Publié le 11 février 2022
- A +

Par Vincent Bénard.
Un article de l’IREF Europe.

La remontée des taux d’intérêts initiée par les banques centrales a suscité quelques articles de presse évoquant la possibilité d’un éclatement prochain de la bulle immobilière, laquelle atteint des sommets à Paris et à Lyon, et retrouve de la vigueur en province, comme en témoigne la dernière mise à jour des statistiques officielles du ministère du Logement :

Les conditions d’un éclatement ne sont pas réunies

Mais douchons l’enthousiasme de ceux qui souhaitent un tel éclatement, qui serait socialement bienvenu : il y a peu de chance qu’il se produise.

Ceux qui prédisent un retournement brutal du marché font la même erreur que ceux qui en expliquent la hausse uniquement par des phénomènes jouant sur la demande de logement, et notamment une solvabilité accrue des ménages due aux faibles taux d’intérêts. Ceux-là oublient que pour qu’une bulle se produise, il faut certes que d’une part la demande soit stimulée, mais aussi que d’autre part l’offre ne puisse pas s’y adapter.

Dans notre récent rapport consacré aux ravages économiques et sociaux des politiques anti étalement urbain, nous avons montré qu’en France, la réglementation foncière était le facteur prépondérant empêchant cette adaptation de l’offre de logements à la demande. Ce mécanisme de formation des bulles immobilières conjuguant demande et offre peut être synthétisé par le diagramme ci dessous :

La hausse des taux d’intérêt pourrait réduire la solvabilité de la demande.

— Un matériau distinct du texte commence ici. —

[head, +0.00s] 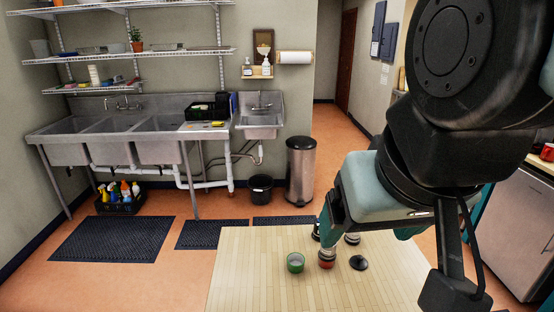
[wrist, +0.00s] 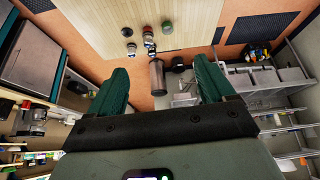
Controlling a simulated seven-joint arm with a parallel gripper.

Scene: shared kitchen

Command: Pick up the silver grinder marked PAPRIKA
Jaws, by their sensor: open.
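Several small items stand on the pale wooden table (head: 250,268). One is a silver grinder with a red part (head: 327,258), which also shows in the wrist view (wrist: 146,29). Another silver and dark grinder (head: 352,239) stands behind it to the right. A third item, a dark-and-silver one (head: 316,236), is partly hidden by my gripper. No label is readable, so I cannot tell which is marked PAPRIKA. My gripper (head: 366,226) is open and empty. In the wrist view its two teal fingers (wrist: 161,68) are wide apart, with nothing between them.
A green cup (head: 295,262) stands left of the red-marked grinder, and a flat black round item (head: 358,263) lies to its right. The table's left part is clear. Beyond it are a metal bin (head: 300,170), a black bin (head: 261,188) and sinks (head: 160,150).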

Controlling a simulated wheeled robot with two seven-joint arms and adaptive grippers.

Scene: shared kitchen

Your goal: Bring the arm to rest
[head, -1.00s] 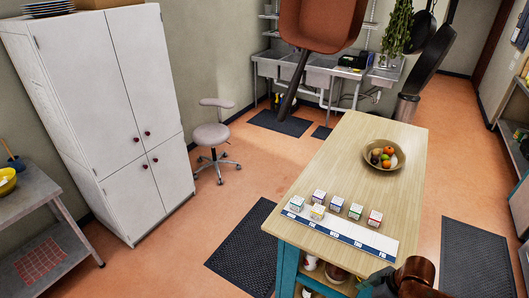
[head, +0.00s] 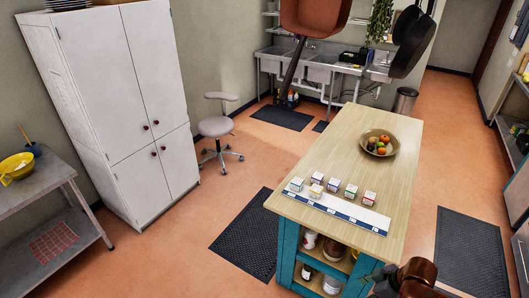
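A brown and dark part of what looks like my right arm (head: 414,274) shows at the bottom edge, right of centre, beside the near end of the wooden-topped island (head: 345,150). The dark part at its left side may be the right gripper, but its fingers cannot be made out. No held object is visible there. My left gripper and arm are not in view. On the island, several small labelled boxes (head: 351,191) stand along a white and blue labelled strip (head: 372,224).
A bowl of fruit (head: 393,148) sits farther along the island. Jars (head: 309,240) stand on the shelves below. Pans (head: 410,42) hang above. A white cabinet (head: 150,180), a stool (head: 216,127) and dark floor mats (head: 243,235) surround it. Open floor lies left of the island.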

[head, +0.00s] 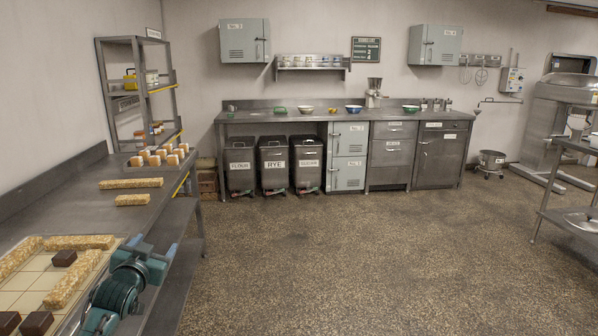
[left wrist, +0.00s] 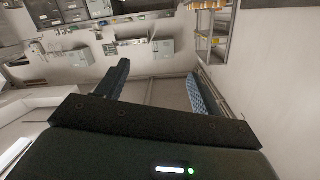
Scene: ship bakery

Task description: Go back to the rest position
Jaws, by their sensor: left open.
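My left gripper (head: 153,246) is at the lower left of the head view, raised over the front edge of the left steel counter (head: 95,212), beside a tray. Its jaws are open and empty. In the left wrist view its two fingers (left wrist: 160,92) stand wide apart with nothing between them, and the room appears upside down behind them. My right gripper is in neither view.
The tray (head: 37,270) holds oat-coloured bars and dark brown blocks. Two loose bars (head: 131,184) lie farther back on the counter, near a shelf rack (head: 140,90). The speckled floor (head: 350,260) to the right is clear.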

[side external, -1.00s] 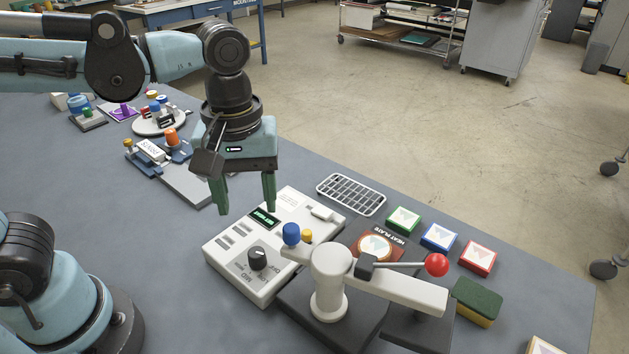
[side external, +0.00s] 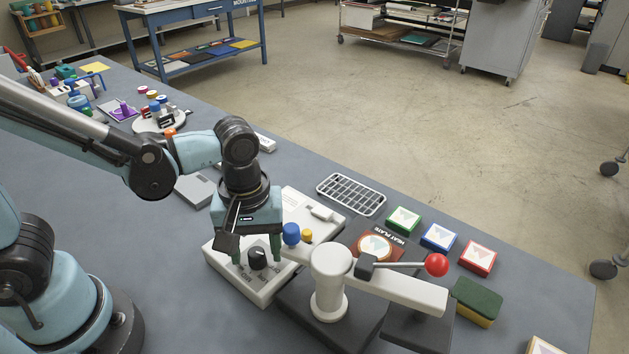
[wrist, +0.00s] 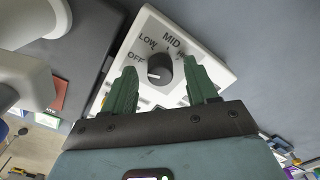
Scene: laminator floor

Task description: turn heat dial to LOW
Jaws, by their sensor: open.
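The heat dial (side external: 257,260) is a black round knob on the white control box (side external: 232,279). In the wrist view the dial (wrist: 160,69) has OFF, LOW, MID and a partly hidden H label around it. A pale mark on its top lies toward the left, on the OFF side. My gripper (side external: 257,253) points down over the box, its green fingers apart on either side of the dial. In the wrist view the open gripper (wrist: 160,66) has a gap between each finger and the dial. The right finger covers part of the last label.
A press with a white post (side external: 330,283) and red-knobbed lever (side external: 437,265) stands close right of the box. Blue (side external: 291,233) and yellow (side external: 307,235) knobs sit near my gripper. A wire rack (side external: 351,194) lies behind. Table space in front of the box is clear.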

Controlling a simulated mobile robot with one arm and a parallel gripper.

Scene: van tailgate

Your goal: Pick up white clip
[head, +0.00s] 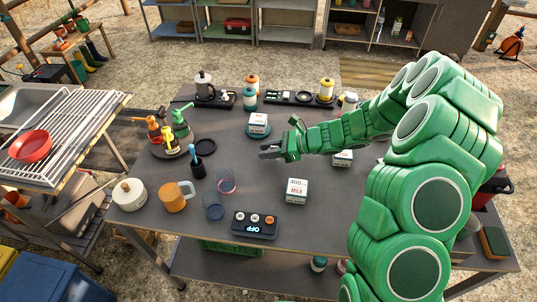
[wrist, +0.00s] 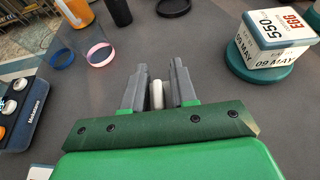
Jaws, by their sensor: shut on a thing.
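A small white clip (wrist: 156,95) shows upright between the fingers of my gripper (wrist: 158,88) in the wrist view. The fingers are shut on it, and its lower end is hidden behind the green gripper body. In the head view my gripper (head: 268,152) is above the middle of the grey table, pointing left. I cannot make out the clip in the head view.
A boxed carton on a teal round base (head: 258,124) stands behind my gripper. Another carton (head: 296,190) and a display unit (head: 254,225) are in front. Bare table lies between.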

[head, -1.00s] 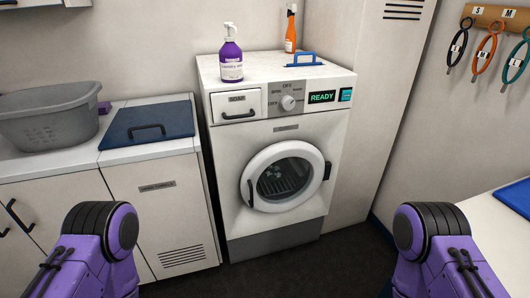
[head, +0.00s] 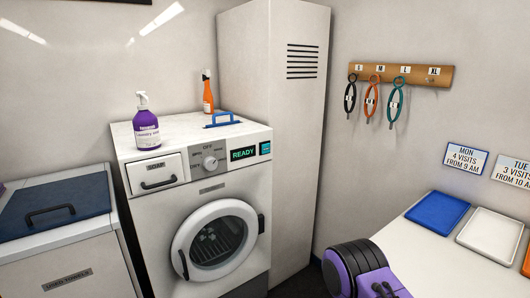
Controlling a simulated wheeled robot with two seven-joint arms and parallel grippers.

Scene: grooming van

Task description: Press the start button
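The start button (head: 265,148) looks like a small teal square on the washer's top right panel, beside the display (head: 244,153) that reads READY. The white washing machine (head: 240,190) stands left of centre with its round door (head: 214,240) shut. A dial (head: 210,162) and a drawer marked SOAP (head: 158,172) are on the same panel. Part of my right arm shows at the lower right, away from the washer, but its gripper is out of view. My left gripper is also out of view.
A table with a blue tray (head: 437,212) and a white tray (head: 489,236) is at right.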

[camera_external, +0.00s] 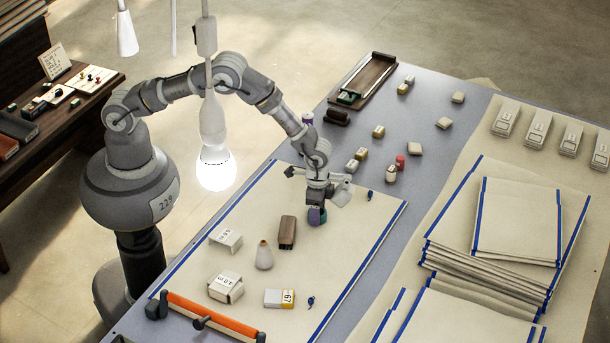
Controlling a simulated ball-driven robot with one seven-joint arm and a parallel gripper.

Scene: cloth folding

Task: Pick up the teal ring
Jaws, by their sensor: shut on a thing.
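The teal ring (323,217) shows as a small teal patch right under my gripper, on or just above the cream cloth with blue edges (362,235). A small purple piece (313,215) shows against it on the left; I cannot tell how the two are joined. My gripper (317,206) points down and is shut on the teal ring. The fingers hide the ring's upper part, and its hole cannot be seen. I cannot tell whether it is clear of the cloth.
On the cloth nearby stand a brown block (287,232), a cream cone-shaped piece (264,256) and white boxes (226,286). An orange roller (213,314) lies at the front edge. Stacked folded cloths (518,218) lie at right.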

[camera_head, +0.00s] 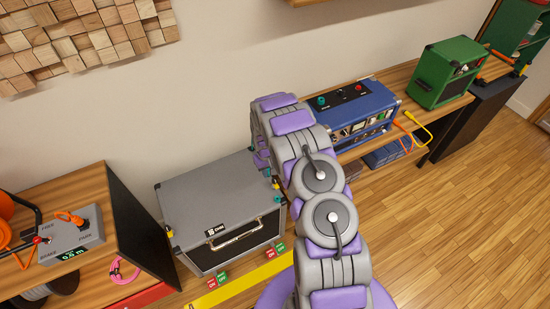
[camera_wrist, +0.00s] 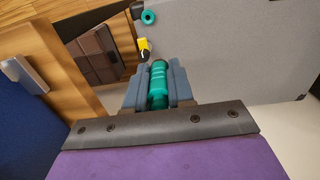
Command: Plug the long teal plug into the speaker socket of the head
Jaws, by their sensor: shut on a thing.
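A long teal plug (camera_wrist: 158,85) is between the two blue-grey fingers of my gripper (camera_wrist: 158,92) in the wrist view. The gripper is shut on it, and the plug points away from the wrist. In the head view my arm mostly hides the gripper, beside the right edge of the grey speaker cabinet. The blue amp head (camera_head: 362,112) stands on the wooden shelf to the right of my arm. Its black top panel (camera_head: 342,96) carries a teal round fitting (camera_head: 321,101) and a red one (camera_head: 358,87). I cannot read their labels.
The grey cabinet (camera_head: 205,192) stands left of my arm; its grey face (camera_wrist: 235,45) fills the wrist view's upper right. A teal ring (camera_wrist: 148,18) and yellow piece (camera_wrist: 145,45) are beyond the plug. A green amp (camera_head: 446,71) stands farther right. Open floor (camera_head: 440,220) lies right.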

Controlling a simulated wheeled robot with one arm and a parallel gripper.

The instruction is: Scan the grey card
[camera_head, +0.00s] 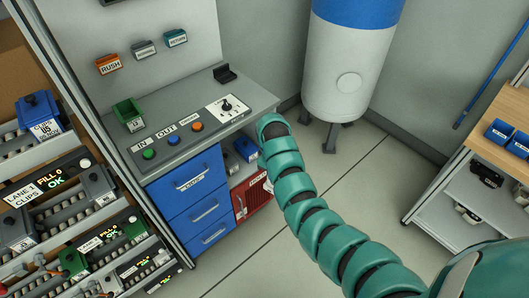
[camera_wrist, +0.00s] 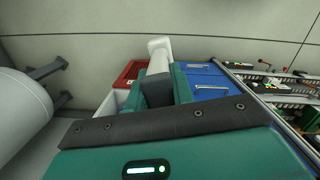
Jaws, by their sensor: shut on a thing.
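My gripper (camera_wrist: 157,86) is shut on a pale, handle-shaped thing (camera_wrist: 158,58) with a wider far end, in the wrist view; I cannot tell exactly what it is. In the head view my teal arm bends down beside the grey counter (camera_head: 188,142), and the gripper is hidden. I cannot make out a loose grey card for certain. A grey piece labelled NORMAL (camera_head: 143,49) is on the wall between an orange RUSH piece (camera_head: 108,64) and a teal RETURN piece (camera_head: 176,38). A black stand-like thing (camera_head: 225,74) is at the counter's back.
Blue drawers (camera_head: 190,186) and a red crate (camera_head: 257,196) are below. A lane rack (camera_head: 75,195) stands left, a white tank (camera_head: 350,60) behind. Floor between is clear.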

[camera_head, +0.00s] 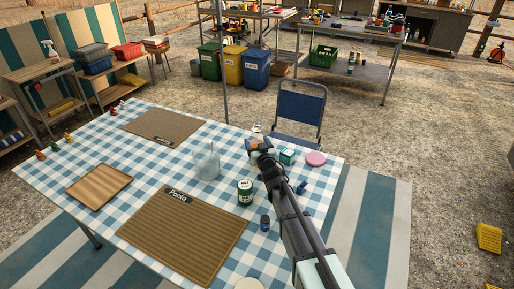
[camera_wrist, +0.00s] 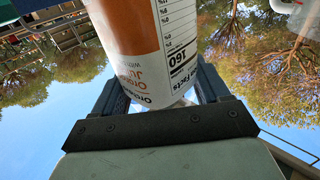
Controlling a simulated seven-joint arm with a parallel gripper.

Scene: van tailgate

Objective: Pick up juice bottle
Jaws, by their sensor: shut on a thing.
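The juice bottle (camera_wrist: 140,45) fills the upper middle of the wrist view. It has an orange and white label with a nutrition panel, and its lettering appears upside down. My gripper (camera_wrist: 162,85) is shut on it, with one dark finger on each side. In the head view my gripper (camera_head: 259,146) is over the far side of the checkered table, near the blue chair. Only a small orange patch of the bottle shows there. I cannot tell whether the bottle touches the table.
On the checkered table (camera_head: 140,190), a green can (camera_head: 245,191), a small dark blue bottle (camera_head: 265,223), a teal box (camera_head: 287,156) and a pink disc (camera_head: 316,158) are near my arm. A clear jug (camera_head: 206,163) stands left. The blue chair (camera_head: 300,108) is behind. Placemats (camera_head: 185,235) lie flat.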

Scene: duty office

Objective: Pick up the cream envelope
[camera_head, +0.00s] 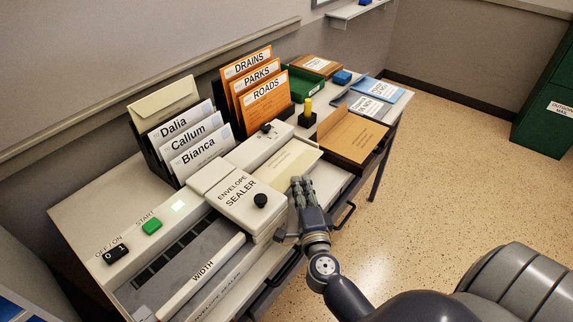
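A cream envelope (291,163) lies flat, sticking out from the right side of the envelope sealer (238,196). Another cream envelope (163,102) stands upright at the back of the rack with the name cards. My right gripper (301,183) comes in from the lower right, its fingertips at the near right edge of the flat envelope. I cannot tell whether the fingers touch or grip it, or whether they are open. My left gripper is not in view.
The sealer has a green start button (151,226) and an off/on switch (118,252). Name cards (194,140) and orange folders (259,92) stand behind it. A brown box (349,135) and a yellow-topped stamp (307,113) are to the right.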

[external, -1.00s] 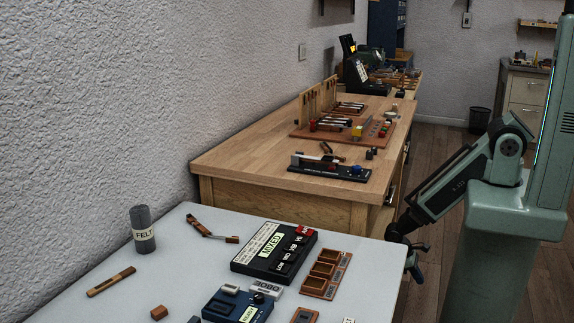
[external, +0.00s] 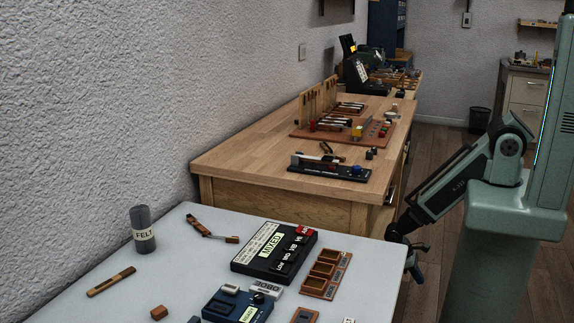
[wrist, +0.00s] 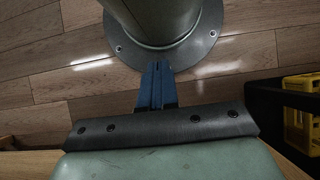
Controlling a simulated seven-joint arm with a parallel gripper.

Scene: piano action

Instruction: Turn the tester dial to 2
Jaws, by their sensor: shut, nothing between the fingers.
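A blue box (external: 222,308) with a small lit label sits at the bottom edge of the external view, partly cut off. A dark round knob (external: 258,298) shows at its far corner. I cannot tell for sure that this is the tester dial, and no dial numbers are readable. My gripper (external: 417,273) hangs low beside the right edge of the light grey table (external: 180,285), apart from the box. In the wrist view its blue fingers (wrist: 157,72) are together and empty, above the wooden floor.
A black box (external: 274,250) reading MIXED, a brown compartment tray (external: 326,276) and a grey FELT cylinder (external: 143,230) stand on the table. A wooden bench (external: 240,158) stands behind, holding a black board with a blue knob (external: 355,169). A yellow crate (wrist: 300,118) is at right in the wrist view.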

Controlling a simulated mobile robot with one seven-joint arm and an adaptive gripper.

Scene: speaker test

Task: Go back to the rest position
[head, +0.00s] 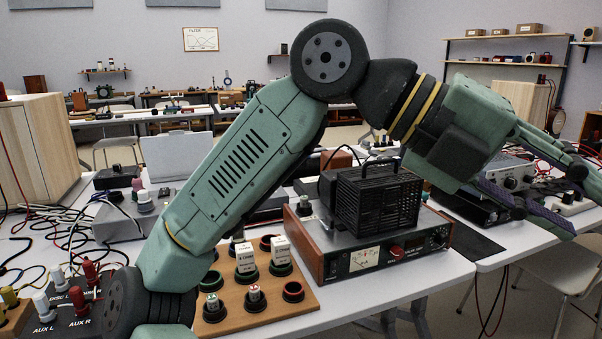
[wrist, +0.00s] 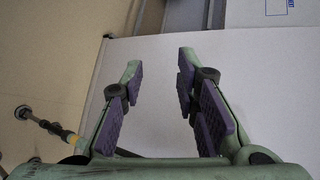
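My green arm reaches across the head view from the lower left to the upper right. My gripper (head: 586,212) is at the right edge of the head view, raised above the right side of the workbench. In the wrist view my gripper (wrist: 160,65) has its two purple-padded fingers spread apart with nothing between them.
Below my arm stand an amplifier with a wooden case (head: 388,254) and a black caged unit (head: 378,200). A wooden board with plugs and sockets (head: 262,318) is in front. A wooden speaker cabinet (head: 30,150) stands left, near tangled cables. A chair (head: 560,272) is lower right.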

Mais les craintes inflationnistes, au contraire, risquent d’inciter les épargnants à privilégier plus encore qu’aujourd’hui l’immobilier, réduisant l’impact de cette baisse de solvabilité sur l’appétit d’investissement immobilier.

Et surtout, loin d’être allégées, nos réglementations foncières déjà très malthusiennes vont connaître un nouveau tour de vis via la loi Climat et Résilience d’août 2021.

Entre autres, celle-ci forcera les communes à introduire dans leurs plans locaux d’urbanisme un pourcentage beaucoup plus élevé de territoires interdits d’urbanisation via plusieurs dispositifs aux acronymes barbares tels que la création de PEAN (périmètres de protection d’espaces agricoles et naturels périurbains), de SDAP (stratégies départementales d’aires protégées, pour la biodiversité).

Et surtout, cette loi introduit l’objectif proprement hallucinant d’une division par deux de l’artificialisation des sols d’ici 2030, et d’une ZAN (Zéro Artificialisation Nette) en 2050, et ce quelle que soit l’évolution démographique du pays.

Rappelons que lorsque la première phase d’inflation immobilière a eu lieu en France entre 1998 et 2007, les taux d’intérêt réels étaient encore positifs de 1,5 % en fin de période (cf figure ci-dessous) :

bulle immobilière

Avec un foncier rendu encore plus rare qu’en 2007 du fait de lois toujours plus restrictives, il faudrait donc une hausse des taux nets d’inflation beaucoup plus forte que celles aujourd’hui annoncées par les banques centrales pour ramener les prix du logement rapportés au revenu des ménages au niveau de ceux du siècle dernier.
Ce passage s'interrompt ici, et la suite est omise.